Entretien réalisé le 18 novembre 2006

Votre dernier ouvrage, Raga, n'est pas un roman, mais un récit de voyageur, écrit à la demande de l'écrivain antillais Edouard Glissant. Quand Edouard Glissant m'a suggéré un voyage à Vanuatu, j'ai aussitôt accepté. Comme si ce voyage m'avait été réservé depuis longtemps. Enfant, je rêvais d'aller aux Nouvelles-Hébrides. C'était toujours le même rêve, je voyais clairement le lieu, même si, dans mon rêve, il était plus plat, je distinguais un estuaire, des palétuviers, des pirogues qui glissaient, des gosses qui s'amusaient dans la rivière, des gens à la fois accueillants et malgré tout distants. Quand je faisais ce rêve, je savais que j'allais bien dormir, ce rêve annonçait le sommeil.

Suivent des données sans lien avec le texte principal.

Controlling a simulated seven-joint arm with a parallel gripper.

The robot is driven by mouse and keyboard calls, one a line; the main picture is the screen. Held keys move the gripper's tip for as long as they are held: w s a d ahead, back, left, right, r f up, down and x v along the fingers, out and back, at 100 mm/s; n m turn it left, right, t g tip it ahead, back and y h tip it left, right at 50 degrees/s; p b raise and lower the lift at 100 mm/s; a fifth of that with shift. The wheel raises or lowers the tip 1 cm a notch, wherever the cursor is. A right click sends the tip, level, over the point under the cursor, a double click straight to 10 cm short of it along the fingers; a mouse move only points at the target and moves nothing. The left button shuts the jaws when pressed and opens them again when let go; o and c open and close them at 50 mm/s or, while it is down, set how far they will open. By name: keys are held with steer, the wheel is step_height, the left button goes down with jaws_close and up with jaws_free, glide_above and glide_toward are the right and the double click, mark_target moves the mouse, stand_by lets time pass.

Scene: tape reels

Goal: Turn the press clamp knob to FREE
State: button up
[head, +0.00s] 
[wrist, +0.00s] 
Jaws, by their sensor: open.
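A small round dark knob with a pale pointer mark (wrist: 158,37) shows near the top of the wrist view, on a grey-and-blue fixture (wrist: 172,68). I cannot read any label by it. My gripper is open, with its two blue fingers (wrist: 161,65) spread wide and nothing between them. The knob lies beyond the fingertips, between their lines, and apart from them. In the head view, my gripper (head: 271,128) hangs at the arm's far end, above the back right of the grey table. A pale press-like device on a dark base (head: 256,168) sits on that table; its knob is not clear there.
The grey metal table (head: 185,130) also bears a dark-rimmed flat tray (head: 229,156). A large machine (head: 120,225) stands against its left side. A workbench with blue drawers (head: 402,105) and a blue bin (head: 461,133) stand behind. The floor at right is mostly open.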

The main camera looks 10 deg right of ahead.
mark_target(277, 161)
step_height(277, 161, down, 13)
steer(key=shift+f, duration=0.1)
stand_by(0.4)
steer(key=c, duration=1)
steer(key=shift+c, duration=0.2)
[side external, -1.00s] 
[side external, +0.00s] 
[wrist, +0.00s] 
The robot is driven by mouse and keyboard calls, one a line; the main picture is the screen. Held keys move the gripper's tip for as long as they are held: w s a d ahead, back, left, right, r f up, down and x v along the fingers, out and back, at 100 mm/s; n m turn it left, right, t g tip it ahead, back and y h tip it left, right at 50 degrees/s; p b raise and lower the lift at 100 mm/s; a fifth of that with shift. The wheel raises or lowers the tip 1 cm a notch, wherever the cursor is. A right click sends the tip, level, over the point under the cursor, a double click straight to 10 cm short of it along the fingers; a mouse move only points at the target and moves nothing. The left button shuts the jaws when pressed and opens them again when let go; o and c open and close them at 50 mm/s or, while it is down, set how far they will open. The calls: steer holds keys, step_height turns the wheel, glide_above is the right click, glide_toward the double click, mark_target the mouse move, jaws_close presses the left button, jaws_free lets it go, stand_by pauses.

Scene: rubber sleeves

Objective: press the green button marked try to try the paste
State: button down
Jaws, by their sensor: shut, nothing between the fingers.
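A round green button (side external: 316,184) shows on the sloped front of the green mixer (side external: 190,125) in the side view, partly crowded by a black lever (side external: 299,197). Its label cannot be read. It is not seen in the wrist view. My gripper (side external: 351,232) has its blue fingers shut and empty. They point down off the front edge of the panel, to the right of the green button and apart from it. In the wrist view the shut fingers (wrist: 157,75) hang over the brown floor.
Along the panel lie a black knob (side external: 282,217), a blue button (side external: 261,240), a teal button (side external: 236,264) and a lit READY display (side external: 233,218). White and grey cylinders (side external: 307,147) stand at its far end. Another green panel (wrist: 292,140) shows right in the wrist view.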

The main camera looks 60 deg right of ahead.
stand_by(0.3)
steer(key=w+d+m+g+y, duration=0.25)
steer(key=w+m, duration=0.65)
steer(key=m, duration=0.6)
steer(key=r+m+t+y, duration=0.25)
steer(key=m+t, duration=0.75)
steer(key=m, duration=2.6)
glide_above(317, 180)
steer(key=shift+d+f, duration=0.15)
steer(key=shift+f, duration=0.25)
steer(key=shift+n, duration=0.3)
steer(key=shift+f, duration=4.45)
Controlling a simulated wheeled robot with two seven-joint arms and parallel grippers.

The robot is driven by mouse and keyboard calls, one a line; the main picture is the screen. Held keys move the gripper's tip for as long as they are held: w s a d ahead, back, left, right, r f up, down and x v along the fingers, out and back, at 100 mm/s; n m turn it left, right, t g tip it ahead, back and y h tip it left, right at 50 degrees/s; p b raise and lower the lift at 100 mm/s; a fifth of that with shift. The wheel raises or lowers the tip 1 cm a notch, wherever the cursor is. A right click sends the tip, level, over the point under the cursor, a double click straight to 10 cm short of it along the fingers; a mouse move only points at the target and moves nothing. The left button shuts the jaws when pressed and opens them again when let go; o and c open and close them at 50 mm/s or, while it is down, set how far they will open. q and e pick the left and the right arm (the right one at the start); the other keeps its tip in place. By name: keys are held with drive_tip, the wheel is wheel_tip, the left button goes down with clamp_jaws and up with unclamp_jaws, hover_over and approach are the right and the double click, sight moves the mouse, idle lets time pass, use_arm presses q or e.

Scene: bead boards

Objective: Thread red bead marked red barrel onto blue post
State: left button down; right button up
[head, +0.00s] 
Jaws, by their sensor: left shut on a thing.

Ce rêve annonçait une bonne nuit et pourtant le début de votre livre est terrible. Une famille s'échappe d'un endroit que vous ne situez pas, pour aller dans un lieu sans guerre ni faim, un lieu où la grand-mère ne craindra plus d'être mangée. Le voyage en mer est épouvantable, l'enfant échappant par miracle à une noyade. S'agit-il d'une légende locale ?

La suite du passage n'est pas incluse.